Correctness: As far as I could verify the proofs in Appendix A and Appendix B are correct. I can not comment on Appendix C as I am not entirely familiar with the prior work on which the analysis builds.

Clarity: The paper is well written and the ideas are clearly presented with good intuition about how to derive the results.

Relation to Prior Work: Prior work is adequately discussed.

Reproducibility: Yes

Additional Feedback: Appendix C might benefit from including the procedure COMP-UCB from Jin et al. 2020.

Review 4

Summary and Contributions: The paper proposes a new approach to obtain high probability regret bounds for online learning with adversarial bandit feedback.
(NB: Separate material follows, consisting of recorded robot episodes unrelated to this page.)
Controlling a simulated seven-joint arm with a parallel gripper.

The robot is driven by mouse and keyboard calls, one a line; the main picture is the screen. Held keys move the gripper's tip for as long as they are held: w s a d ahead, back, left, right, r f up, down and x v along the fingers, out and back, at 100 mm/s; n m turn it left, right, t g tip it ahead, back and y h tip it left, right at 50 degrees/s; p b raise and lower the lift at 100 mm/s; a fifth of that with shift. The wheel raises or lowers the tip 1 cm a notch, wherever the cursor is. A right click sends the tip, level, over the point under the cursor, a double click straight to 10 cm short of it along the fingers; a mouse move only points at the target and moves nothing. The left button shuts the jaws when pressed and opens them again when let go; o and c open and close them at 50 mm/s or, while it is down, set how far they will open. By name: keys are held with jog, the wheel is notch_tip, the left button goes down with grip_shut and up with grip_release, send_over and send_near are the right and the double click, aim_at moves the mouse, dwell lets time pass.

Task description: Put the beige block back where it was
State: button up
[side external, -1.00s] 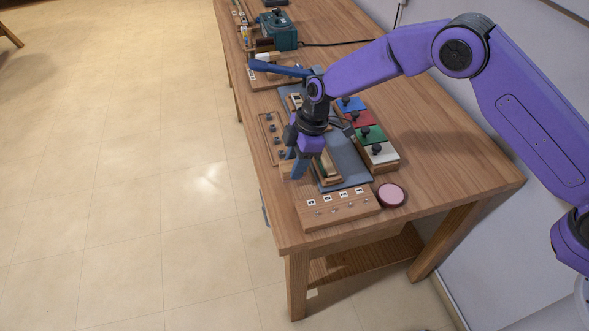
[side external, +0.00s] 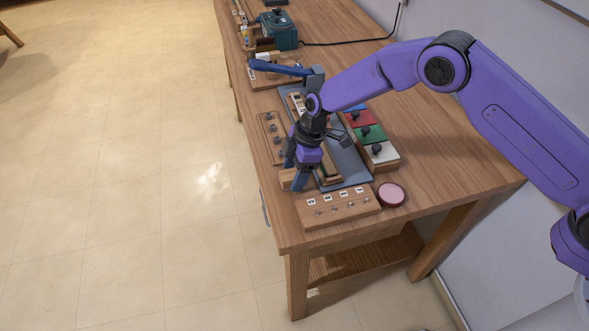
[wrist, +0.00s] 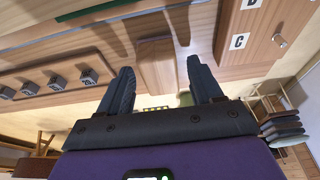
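The beige block (wrist: 158,66) is a plain wooden piece in the wrist view, lying on the wooden table between my two fingers. In the side view a part of it (side external: 287,180) shows at the table's front-left edge, beside my fingers. My gripper (wrist: 160,68) is open, with a visible gap on each side of the block. In the side view my gripper (side external: 297,182) points down close to the table. Whether the fingertips reach down past the block's top is hard to tell.
A lettered board with metal knobs (side external: 338,208) lies close by. A pink round pad (side external: 391,195), a knobbed wooden strip (side external: 270,138), a grey mat (side external: 350,165) and coloured knobbed blocks (side external: 372,133) surround the spot. The table's front right is bare.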

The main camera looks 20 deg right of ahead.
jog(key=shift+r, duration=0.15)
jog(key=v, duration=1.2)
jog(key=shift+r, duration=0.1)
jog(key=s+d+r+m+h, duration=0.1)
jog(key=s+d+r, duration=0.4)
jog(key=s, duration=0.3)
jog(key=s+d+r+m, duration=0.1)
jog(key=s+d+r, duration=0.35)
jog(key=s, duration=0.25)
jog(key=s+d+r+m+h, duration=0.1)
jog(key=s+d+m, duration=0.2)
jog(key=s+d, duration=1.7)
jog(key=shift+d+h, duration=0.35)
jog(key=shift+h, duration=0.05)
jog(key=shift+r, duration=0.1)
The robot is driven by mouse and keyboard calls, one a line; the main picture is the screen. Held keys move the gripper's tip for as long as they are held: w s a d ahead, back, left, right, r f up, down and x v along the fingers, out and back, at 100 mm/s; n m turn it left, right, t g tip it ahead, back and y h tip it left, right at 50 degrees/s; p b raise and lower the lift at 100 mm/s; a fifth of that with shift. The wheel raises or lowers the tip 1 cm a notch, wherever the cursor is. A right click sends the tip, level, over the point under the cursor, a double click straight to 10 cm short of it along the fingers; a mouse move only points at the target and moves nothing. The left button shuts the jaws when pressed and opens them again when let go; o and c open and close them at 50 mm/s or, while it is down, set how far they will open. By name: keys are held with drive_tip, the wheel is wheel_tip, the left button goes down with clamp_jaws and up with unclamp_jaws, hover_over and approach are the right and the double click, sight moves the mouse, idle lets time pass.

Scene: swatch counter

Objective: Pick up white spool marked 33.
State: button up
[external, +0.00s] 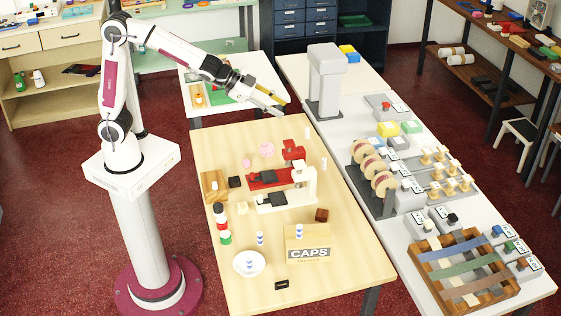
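Small white spool-like pieces with blue bands stand on the wooden table: one left of the CAPS box (260,238), one on top of that box (299,231), and one in a white bowl (249,265). Two plain white upright pieces stand farther back, one near the far edge (308,132) and one at the right (323,162). Any number on them is too small to read, so I cannot tell which is marked 33. My gripper (283,107) is open and empty, raised over the table's far end, well away from all of them.
A CAPS box (307,240) stands at the table's front. Red (265,179) and cream (282,199) machines stand mid-table. A wooden holder (213,186) and a red, white and green stack (222,224) stand at the left. The table's front right is clear.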

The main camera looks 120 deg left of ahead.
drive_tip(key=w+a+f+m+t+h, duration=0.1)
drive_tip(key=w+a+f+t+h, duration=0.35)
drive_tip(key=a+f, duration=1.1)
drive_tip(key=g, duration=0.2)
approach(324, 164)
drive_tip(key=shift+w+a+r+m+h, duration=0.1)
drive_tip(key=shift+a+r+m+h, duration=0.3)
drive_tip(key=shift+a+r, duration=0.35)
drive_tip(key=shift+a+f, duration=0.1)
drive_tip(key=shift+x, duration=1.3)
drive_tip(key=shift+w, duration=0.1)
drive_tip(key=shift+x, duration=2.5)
The approach differs from prior work in their use of standard unbiased estimators and relying on a combination of (i) increasing learning rate schedule, (ii) logarithmically homogeneous self-concordant barriers, and (iii) a strengthened Freedman’s inequality.
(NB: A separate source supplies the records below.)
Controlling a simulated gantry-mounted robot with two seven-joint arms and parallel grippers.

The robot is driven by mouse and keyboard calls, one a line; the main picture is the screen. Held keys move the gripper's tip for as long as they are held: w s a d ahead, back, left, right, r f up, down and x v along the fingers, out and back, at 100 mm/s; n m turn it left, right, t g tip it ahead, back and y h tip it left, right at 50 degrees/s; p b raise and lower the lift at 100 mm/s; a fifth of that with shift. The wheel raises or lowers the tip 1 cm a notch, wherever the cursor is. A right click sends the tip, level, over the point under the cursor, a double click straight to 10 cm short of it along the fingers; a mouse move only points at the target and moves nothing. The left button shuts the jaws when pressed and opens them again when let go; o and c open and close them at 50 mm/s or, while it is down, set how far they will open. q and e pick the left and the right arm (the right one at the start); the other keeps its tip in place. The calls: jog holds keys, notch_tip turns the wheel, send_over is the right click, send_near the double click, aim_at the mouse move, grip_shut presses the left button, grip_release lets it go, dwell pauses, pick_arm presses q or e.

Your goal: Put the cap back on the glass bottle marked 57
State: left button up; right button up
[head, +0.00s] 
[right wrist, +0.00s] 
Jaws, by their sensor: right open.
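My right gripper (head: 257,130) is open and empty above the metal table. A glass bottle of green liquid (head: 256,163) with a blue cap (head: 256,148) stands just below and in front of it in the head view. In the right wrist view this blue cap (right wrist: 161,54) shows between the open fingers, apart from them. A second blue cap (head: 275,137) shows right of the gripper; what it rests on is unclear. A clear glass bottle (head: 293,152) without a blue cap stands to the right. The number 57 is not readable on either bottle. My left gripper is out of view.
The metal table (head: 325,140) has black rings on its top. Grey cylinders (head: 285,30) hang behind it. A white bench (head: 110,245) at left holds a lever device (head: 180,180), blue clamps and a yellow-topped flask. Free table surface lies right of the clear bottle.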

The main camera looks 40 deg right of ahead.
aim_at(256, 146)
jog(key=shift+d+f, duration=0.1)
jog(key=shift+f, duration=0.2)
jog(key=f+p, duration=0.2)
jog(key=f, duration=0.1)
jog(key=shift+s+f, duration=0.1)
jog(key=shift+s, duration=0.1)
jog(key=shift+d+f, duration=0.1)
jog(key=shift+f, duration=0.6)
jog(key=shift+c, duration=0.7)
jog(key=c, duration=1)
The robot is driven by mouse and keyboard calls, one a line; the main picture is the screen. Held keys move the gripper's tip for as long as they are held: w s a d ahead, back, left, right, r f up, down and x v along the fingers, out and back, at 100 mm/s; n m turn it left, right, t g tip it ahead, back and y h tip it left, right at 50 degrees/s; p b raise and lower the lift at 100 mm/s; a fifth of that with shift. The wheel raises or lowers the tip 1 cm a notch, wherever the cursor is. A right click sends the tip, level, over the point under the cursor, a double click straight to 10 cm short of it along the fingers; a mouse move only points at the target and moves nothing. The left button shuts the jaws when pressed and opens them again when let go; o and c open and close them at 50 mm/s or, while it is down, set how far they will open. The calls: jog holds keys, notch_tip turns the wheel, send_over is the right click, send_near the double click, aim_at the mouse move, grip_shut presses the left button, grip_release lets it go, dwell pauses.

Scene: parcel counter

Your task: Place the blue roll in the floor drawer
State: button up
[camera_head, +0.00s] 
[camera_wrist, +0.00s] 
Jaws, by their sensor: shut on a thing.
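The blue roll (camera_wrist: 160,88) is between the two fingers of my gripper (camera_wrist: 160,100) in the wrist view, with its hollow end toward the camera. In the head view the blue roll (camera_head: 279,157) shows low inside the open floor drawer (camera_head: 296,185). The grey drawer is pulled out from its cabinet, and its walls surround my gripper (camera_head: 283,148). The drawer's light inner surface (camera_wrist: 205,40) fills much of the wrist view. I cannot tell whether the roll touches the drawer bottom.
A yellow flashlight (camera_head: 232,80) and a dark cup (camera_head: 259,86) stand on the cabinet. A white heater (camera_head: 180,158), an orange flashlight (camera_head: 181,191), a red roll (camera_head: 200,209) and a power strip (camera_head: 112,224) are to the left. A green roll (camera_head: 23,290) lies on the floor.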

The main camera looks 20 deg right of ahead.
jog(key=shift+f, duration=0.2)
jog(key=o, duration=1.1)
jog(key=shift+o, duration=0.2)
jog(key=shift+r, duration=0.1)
Strengths: The regret bounds obtained are data-dependent which have greater practical usage than worst-case bounds General and efficient for linear adversarial bandits while previous approaches were either inefficient or applicable to action sets Application to learn adversarial MDPs with an algorithm for high probability small loss bound It helps solve the open problem for obtaining a high probability regret bound for adversarial linear bandits.

Weaknesses: The generalization to the MDP section feels hurried and it could be pretty dense for readers.

Correctness: The method seems largely correct though I didn't go through all the mathematical details.

Clarity: The paper is generally well motivated and well written, though it might be difficult to follow all the details if you are not very familiar with the area of bandit optimization in general.

Relation to Prior Work: Yes.

Reproducibility: Yes

Additional Feedback: May be better to provide some simulations or experiments on synthetic data (particularly to illustrate the regret bounds for MDP) to illustrate the performance of the proposed algorithms against prior art. I have read the authors' feedback and stick to my rating.